▶ [Data for this exercise]:
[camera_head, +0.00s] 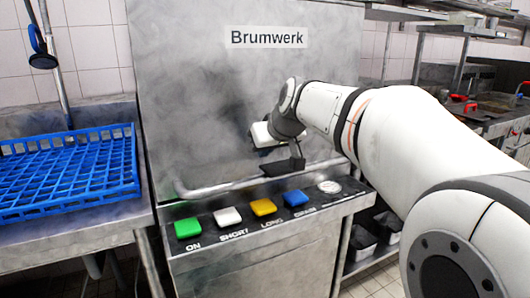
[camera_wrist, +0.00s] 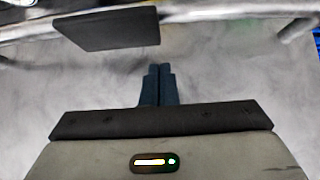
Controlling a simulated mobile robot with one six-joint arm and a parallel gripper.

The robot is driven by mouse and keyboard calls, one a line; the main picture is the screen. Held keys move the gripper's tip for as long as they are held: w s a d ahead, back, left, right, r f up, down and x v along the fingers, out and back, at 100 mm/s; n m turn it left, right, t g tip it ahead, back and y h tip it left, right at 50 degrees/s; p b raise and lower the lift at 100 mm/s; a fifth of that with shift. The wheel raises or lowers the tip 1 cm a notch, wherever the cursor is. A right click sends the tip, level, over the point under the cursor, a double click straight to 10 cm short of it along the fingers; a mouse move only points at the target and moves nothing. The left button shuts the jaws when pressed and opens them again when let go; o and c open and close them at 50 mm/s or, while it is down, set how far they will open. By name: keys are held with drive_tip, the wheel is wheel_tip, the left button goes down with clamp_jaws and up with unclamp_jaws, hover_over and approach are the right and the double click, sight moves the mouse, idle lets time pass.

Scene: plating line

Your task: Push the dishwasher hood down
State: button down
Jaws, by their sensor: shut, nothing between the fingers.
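The dishwasher hood (camera_head: 200,95) is a large steel panel marked "Brumwerk". In the head view it reaches low, its lower part close above the button panel (camera_head: 218,226). A bar handle (camera_head: 222,188) runs across its lower front, with a dark flat plate (camera_head: 275,170) at its middle; the plate also shows in the wrist view (camera_wrist: 108,29). My gripper (camera_head: 298,153) is just above the plate, in front of the hood. In the wrist view its fingers (camera_wrist: 158,70) are together and empty, apart from the plate in the picture. Whether they touch anything is unclear.
A blue dish rack (camera_head: 70,175) sits on the steel counter at the left, beside the machine. Green, white, yellow and blue buttons and a round dial (camera_head: 329,187) line the panel. A lower shelf with dark bins (camera_head: 362,240) stands at the right, behind my arm.

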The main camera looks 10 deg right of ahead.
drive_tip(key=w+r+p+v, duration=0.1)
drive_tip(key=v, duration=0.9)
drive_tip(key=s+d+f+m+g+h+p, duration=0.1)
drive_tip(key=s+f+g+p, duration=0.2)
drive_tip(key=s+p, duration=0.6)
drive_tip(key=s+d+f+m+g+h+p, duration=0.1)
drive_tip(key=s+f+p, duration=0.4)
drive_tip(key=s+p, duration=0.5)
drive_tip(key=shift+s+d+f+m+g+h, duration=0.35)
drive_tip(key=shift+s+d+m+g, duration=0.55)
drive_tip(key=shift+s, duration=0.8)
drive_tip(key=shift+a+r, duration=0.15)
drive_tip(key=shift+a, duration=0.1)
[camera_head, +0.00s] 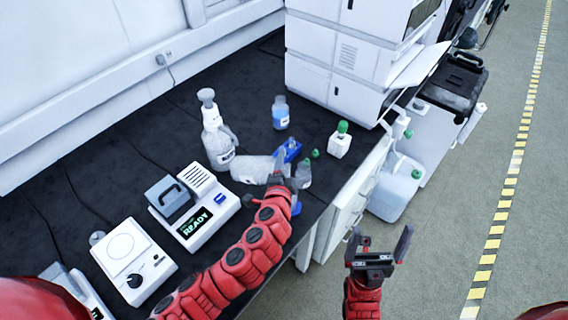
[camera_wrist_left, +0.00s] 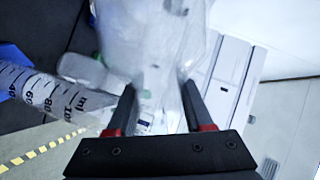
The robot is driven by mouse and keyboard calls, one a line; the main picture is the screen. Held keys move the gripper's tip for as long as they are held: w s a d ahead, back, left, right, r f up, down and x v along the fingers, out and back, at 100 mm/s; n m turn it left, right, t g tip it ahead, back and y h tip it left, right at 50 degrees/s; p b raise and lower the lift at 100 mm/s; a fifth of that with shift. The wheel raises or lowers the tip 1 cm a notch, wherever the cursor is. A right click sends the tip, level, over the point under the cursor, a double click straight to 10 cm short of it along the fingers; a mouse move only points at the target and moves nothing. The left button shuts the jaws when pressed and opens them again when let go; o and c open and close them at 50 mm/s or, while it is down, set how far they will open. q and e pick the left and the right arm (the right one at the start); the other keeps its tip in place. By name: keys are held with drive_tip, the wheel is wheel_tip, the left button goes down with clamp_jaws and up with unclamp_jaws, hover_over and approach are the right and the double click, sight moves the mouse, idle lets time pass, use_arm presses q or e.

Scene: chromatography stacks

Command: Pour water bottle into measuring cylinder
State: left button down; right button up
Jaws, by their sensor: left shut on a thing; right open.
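My left gripper (camera_head: 279,170) is shut on a clear bottle (camera_head: 252,168), which looks tilted close to level above the bench. In the left wrist view the bottle (camera_wrist_left: 155,45) stands out beyond the fingers of the left gripper (camera_wrist_left: 157,108). The clear measuring cylinder (camera_wrist_left: 40,92), with black graduation marks, is left of the fingers in that view, apart from them. In the head view I cannot clearly tell the cylinder from a clear vessel (camera_head: 303,175) just right of the gripper. The liquid and bottle mouth are not clear. My right gripper (camera_head: 378,248) is open and empty, off the bench edge.
A blue-labelled bottle (camera_head: 280,113) and a green-capped white bottle (camera_head: 339,141) stand farther back. A READY device (camera_head: 200,215) and a stirrer (camera_head: 128,258) are at left. A white instrument stack (camera_head: 335,75) stands behind.

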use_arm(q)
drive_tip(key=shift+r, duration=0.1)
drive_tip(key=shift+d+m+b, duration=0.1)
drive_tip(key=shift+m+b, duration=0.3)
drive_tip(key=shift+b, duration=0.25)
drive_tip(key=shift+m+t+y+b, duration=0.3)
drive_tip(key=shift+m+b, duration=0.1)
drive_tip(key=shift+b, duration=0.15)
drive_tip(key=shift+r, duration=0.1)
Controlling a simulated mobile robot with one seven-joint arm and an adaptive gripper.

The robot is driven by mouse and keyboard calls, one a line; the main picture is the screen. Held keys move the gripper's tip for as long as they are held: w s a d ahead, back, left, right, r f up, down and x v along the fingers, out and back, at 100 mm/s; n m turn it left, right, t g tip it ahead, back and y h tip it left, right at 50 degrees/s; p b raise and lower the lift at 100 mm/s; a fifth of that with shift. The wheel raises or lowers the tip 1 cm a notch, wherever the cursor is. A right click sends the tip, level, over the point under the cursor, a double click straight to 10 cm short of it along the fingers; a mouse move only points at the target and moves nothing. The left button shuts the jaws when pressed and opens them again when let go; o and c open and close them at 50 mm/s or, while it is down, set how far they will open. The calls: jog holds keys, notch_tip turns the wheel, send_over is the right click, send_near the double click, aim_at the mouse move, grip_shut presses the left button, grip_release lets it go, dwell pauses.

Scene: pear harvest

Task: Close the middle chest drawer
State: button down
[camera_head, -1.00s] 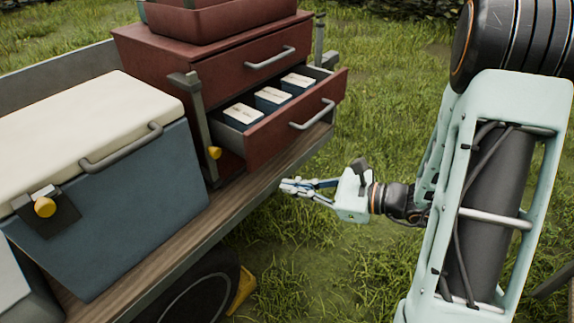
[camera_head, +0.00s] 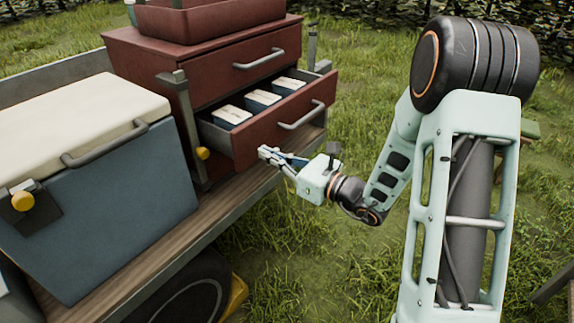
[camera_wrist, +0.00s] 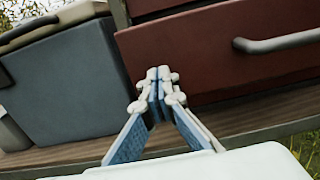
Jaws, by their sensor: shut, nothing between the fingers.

▶ [What is expected]: Extract every line of the data exactly; pictures stay out.

▶ [The output]:
[camera_head, +0.00s] 
[camera_wrist, +0.00s] 
Controlling a simulated mobile robot with one six-joint arm and a parallel gripper.

The robot is driven by mouse and keyboard calls, one a line; the main picture is the screen. Held keys move the gripper's tip for as long as they are held: w s a d ahead, back, left, right, r f up, down and x v along the fingers, out and back, at 100 mm/s; n m turn it left, right, t g tip it ahead, back and y h tip it left, right at 50 degrees/s; p b raise and lower the lift at 100 mm/s; a fifth of that with shift. The wheel raises or lowers the tip 1 cm a notch, wherever the cursor is. A right click sends the tip, level, over the point under the cursor, a double click straight to 10 cm short of it along the fingers; a mouse move only points at the target and moves nothing. The left button shuts the jaws when pressed and opens them again when let go; o and c open and close them at 50 mm/s or, while it is down, set how far they will open. By name: keys are held with drive_tip, the wheel is wheel_tip, the left button goes down with clamp_jaws and up with unclamp_jaws, hover_over and approach are the right and the double click, sight moves the mouse, idle lets time pass.

Scene: plating line

Your task: Push the dishwasher hood down
State: button down
Jaws, by their sensor: shut, nothing between the fingers.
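The dishwasher hood (camera_head: 200,95) is a large steel panel marked "Brumwerk". In the head view it reaches low, its lower part close above the button panel (camera_head: 218,226). A bar handle (camera_head: 222,188) runs across its lower front, with a dark flat plate (camera_head: 275,170) at its middle; the plate also shows in the wrist view (camera_wrist: 108,29). My gripper (camera_head: 298,153) is just above the plate, in front of the hood. In the wrist view its fingers (camera_wrist: 158,70) are together and empty, apart from the plate in the picture. Whether they touch anything is unclear.
A blue dish rack (camera_head: 70,175) sits on the steel counter at the left, beside the machine. Green, white, yellow and blue buttons and a round dial (camera_head: 329,187) line the panel. A lower shelf with dark bins (camera_head: 362,240) stands at the right, behind my arm.

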The main camera looks 10 deg right of ahead.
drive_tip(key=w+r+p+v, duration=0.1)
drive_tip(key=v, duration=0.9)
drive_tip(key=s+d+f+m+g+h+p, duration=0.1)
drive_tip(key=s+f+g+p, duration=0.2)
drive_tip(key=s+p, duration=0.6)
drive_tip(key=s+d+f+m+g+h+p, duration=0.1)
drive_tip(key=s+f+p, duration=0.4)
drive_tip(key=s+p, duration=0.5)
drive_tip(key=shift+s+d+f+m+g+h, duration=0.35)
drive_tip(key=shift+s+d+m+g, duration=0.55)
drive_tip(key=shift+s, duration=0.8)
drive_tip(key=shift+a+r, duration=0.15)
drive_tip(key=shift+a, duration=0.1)
[camera_head, +0.00s] 
[camera_wrist_left, +0.00s] 
The robot is driven by mouse and keyboard calls, one a line; the main picture is the screen. Held keys move the gripper's tip for as long as they are held: w s a d ahead, back, left, right, r f up, down and x v along the fingers, out and back, at 100 mm/s; n m turn it left, right, t g tip it ahead, back and y h tip it left, right at 50 degrees/s; p b raise and lower the lift at 100 mm/s; a fifth of that with shift. The wheel raises or lowers the tip 1 cm a notch, wherever the cursor is. A right click sends the tip, level, over the point under the cursor, a double click straight to 10 cm short of it along the fingers; a mouse move only points at the target and moves nothing. The left button shuts the jaws when pressed and opens them again when let go; o and c open and close them at 50 mm/s or, while it is down, set how far they will open. q and e pick the left and the right arm (the right one at the start); the other keeps its tip in place. By name: keys are held with drive_tip, the wheel is wheel_tip, the left button goes down with clamp_jaws and up with unclamp_jaws, hover_over and approach are the right and the double click, sight moves the mouse, idle lets time pass, use_arm presses q or e.

Scene: chromatography stacks

Command: Pour water bottle into measuring cylinder
State: left button down; right button up
Jaws, by their sensor: left shut on a thing; right open.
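My left gripper (camera_head: 279,170) is shut on a clear bottle (camera_head: 252,168), which looks tilted close to level above the bench. In the left wrist view the bottle (camera_wrist_left: 155,45) stands out beyond the fingers of the left gripper (camera_wrist_left: 157,108). The clear measuring cylinder (camera_wrist_left: 40,92), with black graduation marks, is left of the fingers in that view, apart from them. In the head view I cannot clearly tell the cylinder from a clear vessel (camera_head: 303,175) just right of the gripper. The liquid and bottle mouth are not clear. My right gripper (camera_head: 378,248) is open and empty, off the bench edge.
A blue-labelled bottle (camera_head: 280,113) and a green-capped white bottle (camera_head: 339,141) stand farther back. A READY device (camera_head: 200,215) and a stirrer (camera_head: 128,258) are at left. A white instrument stack (camera_head: 335,75) stands behind.

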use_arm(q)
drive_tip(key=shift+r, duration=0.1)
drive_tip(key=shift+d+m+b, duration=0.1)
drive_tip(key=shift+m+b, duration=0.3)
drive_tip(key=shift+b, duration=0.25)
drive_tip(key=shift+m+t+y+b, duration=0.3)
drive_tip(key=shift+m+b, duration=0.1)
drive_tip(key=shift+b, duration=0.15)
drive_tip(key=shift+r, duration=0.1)
Controlling a simulated mobile robot with one seven-joint arm and an adaptive gripper.

The robot is driven by mouse and keyboard calls, one a line; the main picture is the screen. Held keys move the gripper's tip for as long as they are held: w s a d ahead, back, left, right, r f up, down and x v along the fingers, out and back, at 100 mm/s; n m turn it left, right, t g tip it ahead, back and y h tip it left, right at 50 degrees/s; p b raise and lower the lift at 100 mm/s; a fifth of that with shift. The wheel raises or lowers the tip 1 cm a notch, wherever the cursor is. A right click sends the tip, level, over the point under the cursor, a double click straight to 10 cm short of it along the fingers; a mouse move only points at the target and moves nothing. The left button shuts the jaws when pressed and opens them again when let go; o and c open and close them at 50 mm/s or, while it is down, set how far they will open. The calls: jog holds keys, notch_tip turns the wheel, send_over is the right click, send_near the double click, aim_at the mouse move, grip_shut presses the left button, grip_release lets it go, dwell pauses.

Scene: pear harvest

Task: Close the middle chest drawer
State: button down
[camera_head, -1.00s] 
[camera_head, +0.00s] 
[camera_wrist, +0.00s] 
Jaws, by their sensor: shut, nothing between the fingers.

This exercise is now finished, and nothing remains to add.